Fraudsters jailed for £37m copycat web scam
One of the largest UK online crime investigations has been hailed an “important milestone” in the fight against fraud after six people were jailed for more than 35 years for their part in a £37 million web scam.
The historic convictions and sentences represent a landmark achievement for the National Trading Standards eCrime Team (NTSeCT) in its biggest online fraud case, and resulted in one of the first successful prosecutions of a copycat operator.
The illegal group set up and ran a number of websites that impersonated official government sites to sell documents and services for hugely inflated prices.
Hundreds of thousands of purchasers were duped into paying more than they needed for new or replacement passports, visas, birth and death certificates, driving licences, driving tests, car tax discs and the London congestion charge.

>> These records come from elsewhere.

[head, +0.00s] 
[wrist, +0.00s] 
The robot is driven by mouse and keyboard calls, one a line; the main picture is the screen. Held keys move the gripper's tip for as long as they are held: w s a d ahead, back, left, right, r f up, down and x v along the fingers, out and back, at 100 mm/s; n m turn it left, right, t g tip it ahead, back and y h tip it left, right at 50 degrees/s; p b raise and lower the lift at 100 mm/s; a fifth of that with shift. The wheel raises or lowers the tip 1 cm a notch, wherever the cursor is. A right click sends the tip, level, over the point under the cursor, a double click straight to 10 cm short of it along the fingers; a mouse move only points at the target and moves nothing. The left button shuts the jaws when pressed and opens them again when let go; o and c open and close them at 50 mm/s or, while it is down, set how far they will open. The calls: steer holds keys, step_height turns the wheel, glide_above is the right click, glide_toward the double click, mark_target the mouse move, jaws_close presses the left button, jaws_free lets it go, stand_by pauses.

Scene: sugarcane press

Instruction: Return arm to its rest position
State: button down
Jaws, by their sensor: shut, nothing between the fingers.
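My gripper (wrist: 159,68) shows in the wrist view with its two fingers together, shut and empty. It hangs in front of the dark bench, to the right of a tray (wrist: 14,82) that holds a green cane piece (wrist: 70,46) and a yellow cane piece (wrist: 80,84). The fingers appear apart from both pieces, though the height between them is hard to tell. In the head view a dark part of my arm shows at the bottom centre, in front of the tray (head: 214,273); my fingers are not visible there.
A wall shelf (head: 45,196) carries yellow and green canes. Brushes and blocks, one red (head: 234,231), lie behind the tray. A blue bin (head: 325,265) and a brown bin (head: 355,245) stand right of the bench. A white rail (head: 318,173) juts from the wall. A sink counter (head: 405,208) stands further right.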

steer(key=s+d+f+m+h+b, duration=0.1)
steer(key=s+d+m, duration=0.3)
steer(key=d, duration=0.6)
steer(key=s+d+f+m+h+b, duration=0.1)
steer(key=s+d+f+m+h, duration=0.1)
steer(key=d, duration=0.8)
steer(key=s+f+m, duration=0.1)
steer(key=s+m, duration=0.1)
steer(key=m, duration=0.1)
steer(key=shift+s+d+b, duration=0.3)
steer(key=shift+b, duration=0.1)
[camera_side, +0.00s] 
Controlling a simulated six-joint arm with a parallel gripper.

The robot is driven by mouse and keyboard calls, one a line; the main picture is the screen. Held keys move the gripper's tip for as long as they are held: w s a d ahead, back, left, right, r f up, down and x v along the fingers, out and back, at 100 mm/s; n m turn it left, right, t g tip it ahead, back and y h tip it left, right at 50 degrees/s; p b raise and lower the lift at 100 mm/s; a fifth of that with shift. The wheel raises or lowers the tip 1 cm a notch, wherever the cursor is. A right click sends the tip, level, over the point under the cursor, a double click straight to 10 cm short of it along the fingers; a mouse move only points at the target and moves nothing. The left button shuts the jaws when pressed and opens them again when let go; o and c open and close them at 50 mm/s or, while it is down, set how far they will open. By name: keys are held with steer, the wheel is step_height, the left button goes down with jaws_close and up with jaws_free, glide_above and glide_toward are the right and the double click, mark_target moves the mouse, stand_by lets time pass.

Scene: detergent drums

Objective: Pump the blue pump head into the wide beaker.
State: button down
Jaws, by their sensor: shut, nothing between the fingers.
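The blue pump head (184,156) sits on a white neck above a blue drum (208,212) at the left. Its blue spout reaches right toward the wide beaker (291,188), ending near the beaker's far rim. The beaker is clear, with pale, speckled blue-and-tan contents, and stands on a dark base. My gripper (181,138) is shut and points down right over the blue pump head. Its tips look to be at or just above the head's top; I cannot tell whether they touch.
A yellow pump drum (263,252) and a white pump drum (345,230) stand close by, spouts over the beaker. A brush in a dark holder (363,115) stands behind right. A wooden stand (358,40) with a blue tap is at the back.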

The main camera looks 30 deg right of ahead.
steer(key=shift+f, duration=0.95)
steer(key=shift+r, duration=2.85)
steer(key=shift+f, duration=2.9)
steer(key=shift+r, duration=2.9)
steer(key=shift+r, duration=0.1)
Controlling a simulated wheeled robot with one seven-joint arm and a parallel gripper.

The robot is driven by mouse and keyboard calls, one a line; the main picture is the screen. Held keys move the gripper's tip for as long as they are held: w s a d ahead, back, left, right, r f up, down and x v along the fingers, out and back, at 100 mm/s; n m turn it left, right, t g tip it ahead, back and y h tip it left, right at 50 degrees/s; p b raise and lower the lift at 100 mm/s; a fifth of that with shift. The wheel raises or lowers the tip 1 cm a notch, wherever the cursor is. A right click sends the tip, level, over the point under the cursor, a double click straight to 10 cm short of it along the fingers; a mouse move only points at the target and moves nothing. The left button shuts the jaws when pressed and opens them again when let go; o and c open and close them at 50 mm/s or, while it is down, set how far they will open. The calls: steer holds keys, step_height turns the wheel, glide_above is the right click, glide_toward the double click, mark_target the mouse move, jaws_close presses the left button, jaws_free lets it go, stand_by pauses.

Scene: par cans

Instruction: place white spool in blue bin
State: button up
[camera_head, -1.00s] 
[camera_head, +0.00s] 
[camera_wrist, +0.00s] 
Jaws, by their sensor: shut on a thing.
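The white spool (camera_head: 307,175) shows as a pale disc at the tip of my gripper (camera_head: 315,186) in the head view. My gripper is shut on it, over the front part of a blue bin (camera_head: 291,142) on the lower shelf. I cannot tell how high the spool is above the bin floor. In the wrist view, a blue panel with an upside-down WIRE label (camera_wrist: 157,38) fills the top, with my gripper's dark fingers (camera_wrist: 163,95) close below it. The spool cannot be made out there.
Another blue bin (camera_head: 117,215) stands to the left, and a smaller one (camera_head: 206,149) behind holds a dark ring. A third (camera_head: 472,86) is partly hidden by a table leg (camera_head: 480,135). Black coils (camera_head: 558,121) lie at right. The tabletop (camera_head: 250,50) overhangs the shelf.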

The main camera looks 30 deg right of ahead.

The criminals also set up websites that mimicked the American, Cambodian, Sri Lankan, Turkish and Vietnamese official visa sites where travellers could apply and pay for electronic visas. It is believed that in addition to UK consumers, Indian, Turkish and US citizens were also defrauded.
In all cases the sites offered little or no additional value to consumers using them.
The convictions and sentences were handed down following two trials – one in July 2017 and another that ended this week. The former court case relating to the July 2017 trial can only now be reported.
The individuals – including Peter Hall who was handed a prison term totaling 15 years and his wife who was jailed for four years – received sentences of varying lengths.
The investigation was led by the NTSeCT, which is hosted by North Yorkshire County Council, in partnership with the National Trading Standards Yorkshire and Humber Regional Investigations Team, which is in turn is hosted by City of York Council.
Praising the NTSeCT investigators, National Trading Standards chair Lord Toby Harris said: “These convictions represent an important milestone in the fight against online fraud.
“This was a huge fraud and a very large number of people lost money as a result of the malicious actions of these criminals.
“Our eCrime team – operating with finite resources – has worked tirelessly to bring these criminals to justice and I’m delighted that their efforts have led to these historic convictions.
North Yorkshire County Councillor Andrew Lee described the convictions as a “landmark consumer case for Trading Standards”, adding: “It is one of the first ever successful prosecutions of a copycat operator and is also the biggest online fraud case ever brought by Trading Standards.”
City of York Councillor Ann Reid added her thanks to the NTSeCT team for “doggedly pursuing this group to ensure no more consumers are defrauded by them”.
The July 2017 trial heard how the defendants set up copycat websites through the company Tadservices Limited between January 2011 and November 2014.
These mimicked official websites run by 11 government agencies and departments and manipulated search engine results to appear more genuine.
The illegal profits funded a glamorous lifestyle, with extravagant spending on expensive cars and luxury holidays. At one stage Claire Hall was preparing to buy a house for £1.4 million in cash when the authorities intervened.
The Halls were arrested in June 2014 as part of an investigation by the NTSeCT who together with police raided properties across Hampshire.
The second trial, held this month, heard how the five defendants established a series of copycat websites through the companies Online Forms Limited and AE Online Services Limited in 2014 and 2015.
Mike Andrews from NTSeCT said the offenders had been motivated purely by greed: “This group defrauded people so they could enjoy a luxury lifestyle.
“They showed no regard for the unnecessary costs they imposed on their victims – I would say they treated them with contempt.”
Handing down sentence on Tuesday (March 6), Judge Sean Morris sent out a public warning: “The internet is now the most frequently used marketplace. It is full of busy people in a rush who don’t have time.
“It’s a tool used by everyone for buying train tickets, holidays, cars, visas and it involves millions of mouse clicks a day.
“There is a lot of money to be made by dishonest people out of the honest people who don’t have time to check that a site is an official government service.”
The July 2017 trial resulted in the following sentences:
• Peter Hall, 47, of Alton, Hampshire, sentenced to eight years and eight months in prison plus a further one year and four months in relation to a previous suspended sentence following a conviction for fraud;
• Claire Hall, 41, of Alton, Hampshire, sentenced to four years in prison;
• Syed Bilal Zaidi, 35, formerly of Arlesford, Hampshire but whereabout now unknown, sentenced to six years in prison in his absence;
• Collette Ferrow, 50, of Liss, Hampshire, sentenced to four years in prison; and
• Liam Hincks, 28, of Wrexham, Clwyd, pleaded guilty before the trial began and was sentenced to three years.
The March 2018 trial resulted in the followed sentences:
• Peter Hall sentenced to five years in prison and disqualified as a company director for ten years;
• Kerry Mills, 49, of Camberley, Surrey, sentenced to five years in prison and disqualified as a company director for eight years; and
• Liam Hincks pleaded guilty before the trial began and will be sentenced at a later date.